Find how many lines in the material contain "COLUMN"; your answer should be that number alone.

**Given data**.

****************

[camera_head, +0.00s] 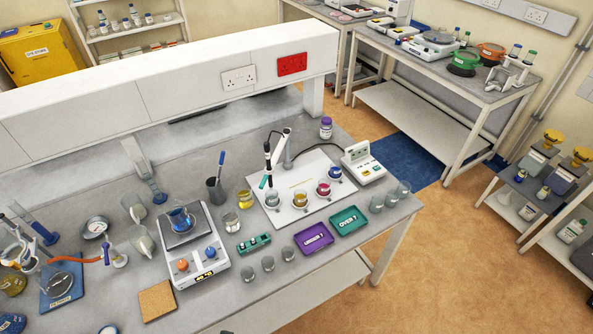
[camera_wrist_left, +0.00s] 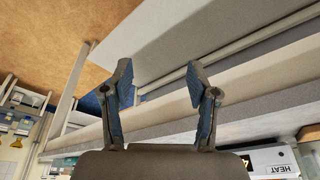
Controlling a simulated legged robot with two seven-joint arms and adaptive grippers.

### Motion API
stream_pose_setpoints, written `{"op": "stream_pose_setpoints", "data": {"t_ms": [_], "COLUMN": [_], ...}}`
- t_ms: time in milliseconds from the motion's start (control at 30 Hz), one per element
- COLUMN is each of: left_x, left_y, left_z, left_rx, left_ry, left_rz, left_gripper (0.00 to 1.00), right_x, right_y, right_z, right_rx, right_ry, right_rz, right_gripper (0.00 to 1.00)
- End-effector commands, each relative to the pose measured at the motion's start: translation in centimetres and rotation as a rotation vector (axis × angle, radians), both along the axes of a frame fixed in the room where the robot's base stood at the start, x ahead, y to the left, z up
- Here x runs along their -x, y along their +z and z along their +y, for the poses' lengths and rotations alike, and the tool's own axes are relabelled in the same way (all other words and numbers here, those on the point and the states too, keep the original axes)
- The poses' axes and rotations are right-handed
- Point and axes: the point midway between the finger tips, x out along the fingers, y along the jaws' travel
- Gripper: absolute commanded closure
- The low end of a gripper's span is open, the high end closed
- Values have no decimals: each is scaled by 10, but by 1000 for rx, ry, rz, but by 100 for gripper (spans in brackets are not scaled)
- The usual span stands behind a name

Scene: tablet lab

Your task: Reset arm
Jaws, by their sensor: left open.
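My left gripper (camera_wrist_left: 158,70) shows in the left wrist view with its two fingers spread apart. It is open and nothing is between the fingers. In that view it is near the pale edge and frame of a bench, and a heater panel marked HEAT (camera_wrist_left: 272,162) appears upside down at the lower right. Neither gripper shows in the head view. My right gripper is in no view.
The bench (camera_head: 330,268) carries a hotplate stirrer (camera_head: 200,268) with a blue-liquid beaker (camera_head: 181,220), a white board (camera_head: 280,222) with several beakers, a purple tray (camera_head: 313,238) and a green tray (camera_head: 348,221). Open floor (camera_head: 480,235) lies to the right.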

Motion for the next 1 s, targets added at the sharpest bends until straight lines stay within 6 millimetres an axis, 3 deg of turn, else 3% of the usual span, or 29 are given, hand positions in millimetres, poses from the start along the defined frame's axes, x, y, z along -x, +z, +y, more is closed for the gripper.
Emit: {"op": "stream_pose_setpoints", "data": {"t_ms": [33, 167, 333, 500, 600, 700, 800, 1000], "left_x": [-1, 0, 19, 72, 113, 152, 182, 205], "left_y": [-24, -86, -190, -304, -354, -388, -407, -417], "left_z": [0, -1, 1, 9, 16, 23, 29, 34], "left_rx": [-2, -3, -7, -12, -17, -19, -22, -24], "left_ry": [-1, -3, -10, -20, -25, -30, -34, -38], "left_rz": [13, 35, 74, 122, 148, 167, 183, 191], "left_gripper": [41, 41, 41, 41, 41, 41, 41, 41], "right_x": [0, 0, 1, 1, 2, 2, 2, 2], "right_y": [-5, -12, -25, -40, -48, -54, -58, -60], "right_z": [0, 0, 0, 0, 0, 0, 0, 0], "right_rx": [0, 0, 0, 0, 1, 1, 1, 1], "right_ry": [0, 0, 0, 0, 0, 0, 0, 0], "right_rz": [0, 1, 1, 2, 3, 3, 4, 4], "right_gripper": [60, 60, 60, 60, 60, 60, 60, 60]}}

****************

**Task result**.
2